- Exercise requirements -
Reproduce exactly the lines from the line with "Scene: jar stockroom" through the line with "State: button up", both included, and no other lines.

- Data lines -
----------------

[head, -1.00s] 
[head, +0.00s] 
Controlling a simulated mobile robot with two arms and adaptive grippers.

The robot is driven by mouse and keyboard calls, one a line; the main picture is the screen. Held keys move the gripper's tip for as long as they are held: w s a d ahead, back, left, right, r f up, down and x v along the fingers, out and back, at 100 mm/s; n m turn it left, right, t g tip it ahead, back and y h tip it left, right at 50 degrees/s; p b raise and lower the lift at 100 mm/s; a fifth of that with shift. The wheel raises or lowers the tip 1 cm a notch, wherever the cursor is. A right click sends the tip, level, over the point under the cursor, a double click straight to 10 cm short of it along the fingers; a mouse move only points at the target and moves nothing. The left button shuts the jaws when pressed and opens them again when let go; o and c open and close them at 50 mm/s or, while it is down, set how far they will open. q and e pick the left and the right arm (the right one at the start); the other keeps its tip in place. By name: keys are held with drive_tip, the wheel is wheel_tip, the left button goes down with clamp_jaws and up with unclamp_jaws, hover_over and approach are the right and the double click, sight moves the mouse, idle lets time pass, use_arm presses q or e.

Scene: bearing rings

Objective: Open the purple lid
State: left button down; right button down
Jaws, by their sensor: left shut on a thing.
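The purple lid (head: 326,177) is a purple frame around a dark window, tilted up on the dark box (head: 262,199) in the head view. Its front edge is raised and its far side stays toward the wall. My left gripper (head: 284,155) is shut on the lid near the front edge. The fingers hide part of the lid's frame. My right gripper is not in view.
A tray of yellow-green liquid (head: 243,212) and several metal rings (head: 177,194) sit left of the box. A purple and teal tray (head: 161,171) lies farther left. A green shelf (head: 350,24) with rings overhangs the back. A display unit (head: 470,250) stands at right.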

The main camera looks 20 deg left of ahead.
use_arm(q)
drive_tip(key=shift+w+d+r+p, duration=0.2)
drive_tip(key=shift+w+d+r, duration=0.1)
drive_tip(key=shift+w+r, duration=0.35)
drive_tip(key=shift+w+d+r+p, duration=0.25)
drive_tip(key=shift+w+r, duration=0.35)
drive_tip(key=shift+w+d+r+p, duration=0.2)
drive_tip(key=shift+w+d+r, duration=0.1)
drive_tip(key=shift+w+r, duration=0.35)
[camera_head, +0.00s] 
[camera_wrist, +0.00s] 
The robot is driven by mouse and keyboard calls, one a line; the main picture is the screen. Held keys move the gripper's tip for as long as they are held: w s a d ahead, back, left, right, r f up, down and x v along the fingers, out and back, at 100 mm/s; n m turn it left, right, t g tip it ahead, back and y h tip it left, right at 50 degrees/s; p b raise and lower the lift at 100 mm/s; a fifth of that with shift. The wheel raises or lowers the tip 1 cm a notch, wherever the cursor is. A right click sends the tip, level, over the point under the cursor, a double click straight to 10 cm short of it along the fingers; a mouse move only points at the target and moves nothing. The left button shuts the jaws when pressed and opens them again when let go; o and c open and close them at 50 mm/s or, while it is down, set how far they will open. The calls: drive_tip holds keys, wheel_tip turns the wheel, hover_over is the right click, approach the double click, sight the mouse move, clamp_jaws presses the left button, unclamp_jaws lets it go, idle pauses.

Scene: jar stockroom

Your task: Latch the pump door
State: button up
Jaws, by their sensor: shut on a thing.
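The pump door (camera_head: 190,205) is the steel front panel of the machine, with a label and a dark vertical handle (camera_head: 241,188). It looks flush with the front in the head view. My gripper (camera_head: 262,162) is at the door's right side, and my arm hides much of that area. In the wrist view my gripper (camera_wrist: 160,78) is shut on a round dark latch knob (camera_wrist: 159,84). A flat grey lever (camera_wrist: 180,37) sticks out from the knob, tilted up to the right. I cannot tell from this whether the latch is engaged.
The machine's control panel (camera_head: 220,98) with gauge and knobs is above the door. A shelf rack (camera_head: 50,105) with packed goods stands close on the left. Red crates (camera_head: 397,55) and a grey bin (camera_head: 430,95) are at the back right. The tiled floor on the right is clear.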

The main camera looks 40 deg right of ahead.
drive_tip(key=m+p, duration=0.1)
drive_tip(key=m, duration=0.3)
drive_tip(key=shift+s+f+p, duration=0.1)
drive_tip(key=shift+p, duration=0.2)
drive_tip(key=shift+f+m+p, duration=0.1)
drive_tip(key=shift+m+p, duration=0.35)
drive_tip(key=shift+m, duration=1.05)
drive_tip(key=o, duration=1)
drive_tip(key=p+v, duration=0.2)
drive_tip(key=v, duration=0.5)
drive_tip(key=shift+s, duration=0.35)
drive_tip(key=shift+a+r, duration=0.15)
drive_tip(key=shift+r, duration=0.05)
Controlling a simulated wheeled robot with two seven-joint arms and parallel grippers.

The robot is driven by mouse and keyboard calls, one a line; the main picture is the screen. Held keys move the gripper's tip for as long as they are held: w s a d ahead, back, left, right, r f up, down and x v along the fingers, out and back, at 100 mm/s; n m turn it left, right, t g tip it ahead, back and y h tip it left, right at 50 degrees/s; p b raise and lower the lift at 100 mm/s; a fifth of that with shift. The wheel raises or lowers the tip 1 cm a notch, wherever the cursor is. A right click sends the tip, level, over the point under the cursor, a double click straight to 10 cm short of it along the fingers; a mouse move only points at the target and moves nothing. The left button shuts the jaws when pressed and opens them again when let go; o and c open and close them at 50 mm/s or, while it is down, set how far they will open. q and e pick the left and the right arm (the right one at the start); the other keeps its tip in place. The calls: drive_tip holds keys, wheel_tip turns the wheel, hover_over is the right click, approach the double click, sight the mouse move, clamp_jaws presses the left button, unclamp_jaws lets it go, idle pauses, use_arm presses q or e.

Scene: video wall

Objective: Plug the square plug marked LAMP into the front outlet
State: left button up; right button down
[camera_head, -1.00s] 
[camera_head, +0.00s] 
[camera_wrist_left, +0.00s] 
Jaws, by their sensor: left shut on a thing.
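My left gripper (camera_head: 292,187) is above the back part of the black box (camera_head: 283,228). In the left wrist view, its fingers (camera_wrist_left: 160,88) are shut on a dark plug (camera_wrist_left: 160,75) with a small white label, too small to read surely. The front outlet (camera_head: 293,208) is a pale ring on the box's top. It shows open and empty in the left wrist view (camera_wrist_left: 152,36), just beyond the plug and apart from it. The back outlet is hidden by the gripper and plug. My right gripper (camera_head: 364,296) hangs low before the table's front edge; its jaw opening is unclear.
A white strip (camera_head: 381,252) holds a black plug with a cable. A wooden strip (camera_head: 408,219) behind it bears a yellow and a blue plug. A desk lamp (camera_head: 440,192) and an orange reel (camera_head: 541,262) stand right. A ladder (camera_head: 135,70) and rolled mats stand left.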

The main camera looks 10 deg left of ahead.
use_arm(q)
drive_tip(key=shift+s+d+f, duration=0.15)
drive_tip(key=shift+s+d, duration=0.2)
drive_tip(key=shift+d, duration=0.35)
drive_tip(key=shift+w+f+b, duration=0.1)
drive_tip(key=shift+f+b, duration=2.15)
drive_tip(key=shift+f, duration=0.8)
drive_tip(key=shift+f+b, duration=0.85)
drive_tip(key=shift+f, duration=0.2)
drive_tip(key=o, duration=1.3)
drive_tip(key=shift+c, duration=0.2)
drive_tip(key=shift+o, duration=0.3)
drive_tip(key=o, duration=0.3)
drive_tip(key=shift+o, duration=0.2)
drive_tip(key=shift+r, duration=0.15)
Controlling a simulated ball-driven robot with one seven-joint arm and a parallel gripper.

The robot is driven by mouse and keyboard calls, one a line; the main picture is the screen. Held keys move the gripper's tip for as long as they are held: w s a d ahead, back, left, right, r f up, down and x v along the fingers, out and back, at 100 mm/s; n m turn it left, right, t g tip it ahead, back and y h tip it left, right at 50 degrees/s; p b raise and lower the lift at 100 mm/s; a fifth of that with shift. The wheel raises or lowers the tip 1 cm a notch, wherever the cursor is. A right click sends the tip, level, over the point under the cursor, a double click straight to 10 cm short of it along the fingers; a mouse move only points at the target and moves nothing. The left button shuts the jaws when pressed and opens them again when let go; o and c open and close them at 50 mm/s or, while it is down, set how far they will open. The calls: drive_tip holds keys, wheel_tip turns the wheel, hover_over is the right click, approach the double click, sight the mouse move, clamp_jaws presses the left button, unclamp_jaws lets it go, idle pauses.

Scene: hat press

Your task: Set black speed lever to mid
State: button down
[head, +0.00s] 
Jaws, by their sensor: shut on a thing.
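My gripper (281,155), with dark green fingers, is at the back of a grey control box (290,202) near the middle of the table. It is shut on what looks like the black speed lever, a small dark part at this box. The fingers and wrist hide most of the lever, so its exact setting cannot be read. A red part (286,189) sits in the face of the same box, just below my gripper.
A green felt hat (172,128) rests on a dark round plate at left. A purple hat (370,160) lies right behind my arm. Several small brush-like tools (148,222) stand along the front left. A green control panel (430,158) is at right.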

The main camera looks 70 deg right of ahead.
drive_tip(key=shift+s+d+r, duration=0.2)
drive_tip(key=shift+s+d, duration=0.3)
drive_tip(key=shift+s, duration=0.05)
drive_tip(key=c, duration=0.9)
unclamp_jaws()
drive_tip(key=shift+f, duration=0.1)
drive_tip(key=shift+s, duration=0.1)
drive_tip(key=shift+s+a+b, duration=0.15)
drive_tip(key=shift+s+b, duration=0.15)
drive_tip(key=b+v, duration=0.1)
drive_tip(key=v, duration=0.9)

----------------

- Solved exercise -
Scene: jar stockroom

Your task: Latch the pump door
State: button up

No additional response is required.